**Supplied data**
===============

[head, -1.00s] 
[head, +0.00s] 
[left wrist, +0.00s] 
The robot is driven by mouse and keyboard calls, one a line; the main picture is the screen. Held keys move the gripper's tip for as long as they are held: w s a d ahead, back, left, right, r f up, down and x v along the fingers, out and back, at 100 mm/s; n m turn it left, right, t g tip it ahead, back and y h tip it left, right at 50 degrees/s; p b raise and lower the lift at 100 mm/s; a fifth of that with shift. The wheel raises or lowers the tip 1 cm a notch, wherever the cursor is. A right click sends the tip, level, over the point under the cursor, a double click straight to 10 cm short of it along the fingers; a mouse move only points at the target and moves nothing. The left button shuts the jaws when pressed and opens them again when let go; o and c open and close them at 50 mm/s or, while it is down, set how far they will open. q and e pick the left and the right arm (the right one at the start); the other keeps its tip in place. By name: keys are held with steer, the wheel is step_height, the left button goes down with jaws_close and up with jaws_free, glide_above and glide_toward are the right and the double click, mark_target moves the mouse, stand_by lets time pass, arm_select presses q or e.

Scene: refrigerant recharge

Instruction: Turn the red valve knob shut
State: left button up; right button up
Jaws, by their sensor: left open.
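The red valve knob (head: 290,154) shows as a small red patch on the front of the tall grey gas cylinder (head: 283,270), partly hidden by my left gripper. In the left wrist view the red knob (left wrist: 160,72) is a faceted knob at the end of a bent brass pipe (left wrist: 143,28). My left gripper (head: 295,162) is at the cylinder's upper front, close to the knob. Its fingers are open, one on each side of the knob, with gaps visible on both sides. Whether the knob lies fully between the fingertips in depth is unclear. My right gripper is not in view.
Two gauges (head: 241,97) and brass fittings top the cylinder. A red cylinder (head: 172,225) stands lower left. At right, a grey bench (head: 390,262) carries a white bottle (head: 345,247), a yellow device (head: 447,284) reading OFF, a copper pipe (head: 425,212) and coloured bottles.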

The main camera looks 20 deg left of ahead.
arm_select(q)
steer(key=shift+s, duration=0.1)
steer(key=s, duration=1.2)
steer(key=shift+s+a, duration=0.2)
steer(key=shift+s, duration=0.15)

===============

Return the listing above in its exact form.

[head, -1.00s] 
[head, +0.00s] 
[left wrist, +0.00s] 
The robot is driven by mouse and keyboard calls, one a line; the main picture is the screen. Held keys move the gripper's tip for as long as they are held: w s a d ahead, back, left, right, r f up, down and x v along the fingers, out and back, at 100 mm/s; n m turn it left, right, t g tip it ahead, back and y h tip it left, right at 50 degrees/s; p b raise and lower the lift at 100 mm/s; a fifth of that with shift. The wheel raises or lowers the tip 1 cm a notch, wherever the cursor is. A right click sends the tip, level, over the point under the cursor, a double click straight to 10 cm short of it along the fingers; a mouse move only points at the target and moves nothing. The left button shuts the jaws when pressed and opens them again when let go; o and c open and close them at 50 mm/s or, while it is down, set how far they will open. q and e pick the left and the right arm (the right one at the start); the other keeps its tip in place. By name: keys are held with steer, the wheel is step_height, the left button goes down with jaws_close and up with jaws_free, glide_above and glide_toward are the right and the double click, mark_target moves the mouse, stand_by lets time pass, arm_select presses q or e.

Scene: refrigerant recharge

Instruction: Turn the red valve knob shut
State: left button up; right button up
Jaws, by their sensor: left open.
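The red valve knob (head: 290,154) shows as a small red patch on the front of the tall grey gas cylinder (head: 283,270), partly hidden by my left gripper. In the left wrist view the red knob (left wrist: 160,72) is a faceted knob at the end of a bent brass pipe (left wrist: 143,28). My left gripper (head: 295,162) is at the cylinder's upper front, close to the knob. Its fingers are open, one on each side of the knob, with gaps visible on both sides. Whether the knob lies fully between the fingertips in depth is unclear. My right gripper is not in view.
Two gauges (head: 241,97) and brass fittings top the cylinder. A red cylinder (head: 172,225) stands lower left. At right, a grey bench (head: 390,262) carries a white bottle (head: 345,247), a yellow device (head: 447,284) reading OFF, a copper pipe (head: 425,212) and coloured bottles.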

The main camera looks 20 deg left of ahead.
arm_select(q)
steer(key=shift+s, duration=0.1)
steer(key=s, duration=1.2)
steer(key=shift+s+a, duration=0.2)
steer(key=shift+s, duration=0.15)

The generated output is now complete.